(What the task requires) Return the material word for word. Do not include the pictures.

==== Raw data ====

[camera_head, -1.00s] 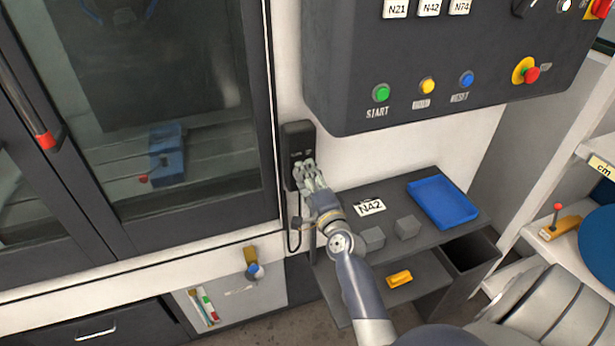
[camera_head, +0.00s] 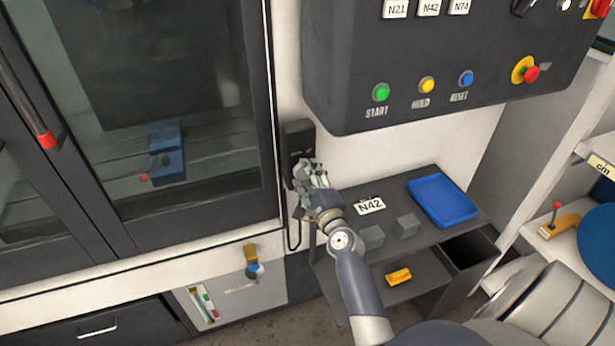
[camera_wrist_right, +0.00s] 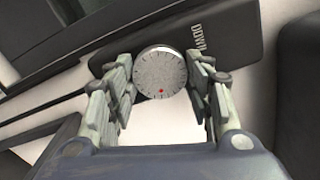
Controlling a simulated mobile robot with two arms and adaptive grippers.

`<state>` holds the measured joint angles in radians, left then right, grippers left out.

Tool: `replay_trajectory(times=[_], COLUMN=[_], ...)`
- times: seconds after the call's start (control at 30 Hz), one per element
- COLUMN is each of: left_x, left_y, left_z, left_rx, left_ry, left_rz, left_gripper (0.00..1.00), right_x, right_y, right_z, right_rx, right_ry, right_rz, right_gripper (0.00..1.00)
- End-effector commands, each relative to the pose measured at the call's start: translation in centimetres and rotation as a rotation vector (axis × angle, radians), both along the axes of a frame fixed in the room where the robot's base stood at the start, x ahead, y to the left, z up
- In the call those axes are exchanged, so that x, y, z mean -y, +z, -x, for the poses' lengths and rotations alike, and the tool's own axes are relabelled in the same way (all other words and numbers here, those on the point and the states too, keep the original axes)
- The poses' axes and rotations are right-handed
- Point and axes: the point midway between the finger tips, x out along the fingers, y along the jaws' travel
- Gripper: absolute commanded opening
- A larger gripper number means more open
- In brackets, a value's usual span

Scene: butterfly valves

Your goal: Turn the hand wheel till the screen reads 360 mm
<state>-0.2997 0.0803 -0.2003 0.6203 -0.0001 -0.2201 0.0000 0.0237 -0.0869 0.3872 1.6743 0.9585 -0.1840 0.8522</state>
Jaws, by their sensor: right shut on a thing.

====

(Correct answer)
[camera_head, -1.00s] 
[camera_head, +0.00s] 
[camera_wrist_right, +0.00s] 
Controlling a simulated mobile robot with two arms and adaptive grippers.

`<state>` holds the measured joint angles in radians, left then right, grippers left out.

Tool: `replay_trajectory(times=[_], COLUMN=[_], ...)`
- times: seconds after the call's start (control at 30 Hz), one per element
- COLUMN is each of: left_x, left_y, left_z, left_rx, left_ry, left_rz, left_gripper (0.00..1.00), right_x, right_y, right_z, right_rx, right_ry, right_rz, right_gripper (0.00..1.00)
- End-effector commands, each relative to the pose measured at the call's start: translation in centimetres and rotation as a rotation vector (axis × angle, radians), both along the axes of a frame fixed in the room where the robot's base stood at the start, x ahead, y to the left, z up
- In the call those axes are exchanged, so that x, y, z mean -y, +z, -x, for the poses' lengths and rotations alike, and the tool's own axes are relabelled in the same way (all other words and numbers here, those on the point and the states too, keep the original axes)
- The poses' axes and rotations are right-handed
- Point and axes: the point midway between the finger tips, x out along the fingers, y along the jaws' travel
- Gripper: absolute commanded opening
- A larger gripper number means more open
- In brackets, a value's usual span

Scene: butterfly valves

Your goal: Turn the hand wheel till the screen reads 360 mm
<state>-0.2997 0.0803 -0.2003 0.6203 -0.0001 -0.2201 0.0000 0.0237 -0.0869 0.3872 1.6743 0.9585 -0.1840 0.8522</state>
Jaws, by their sensor: right shut on a thing.

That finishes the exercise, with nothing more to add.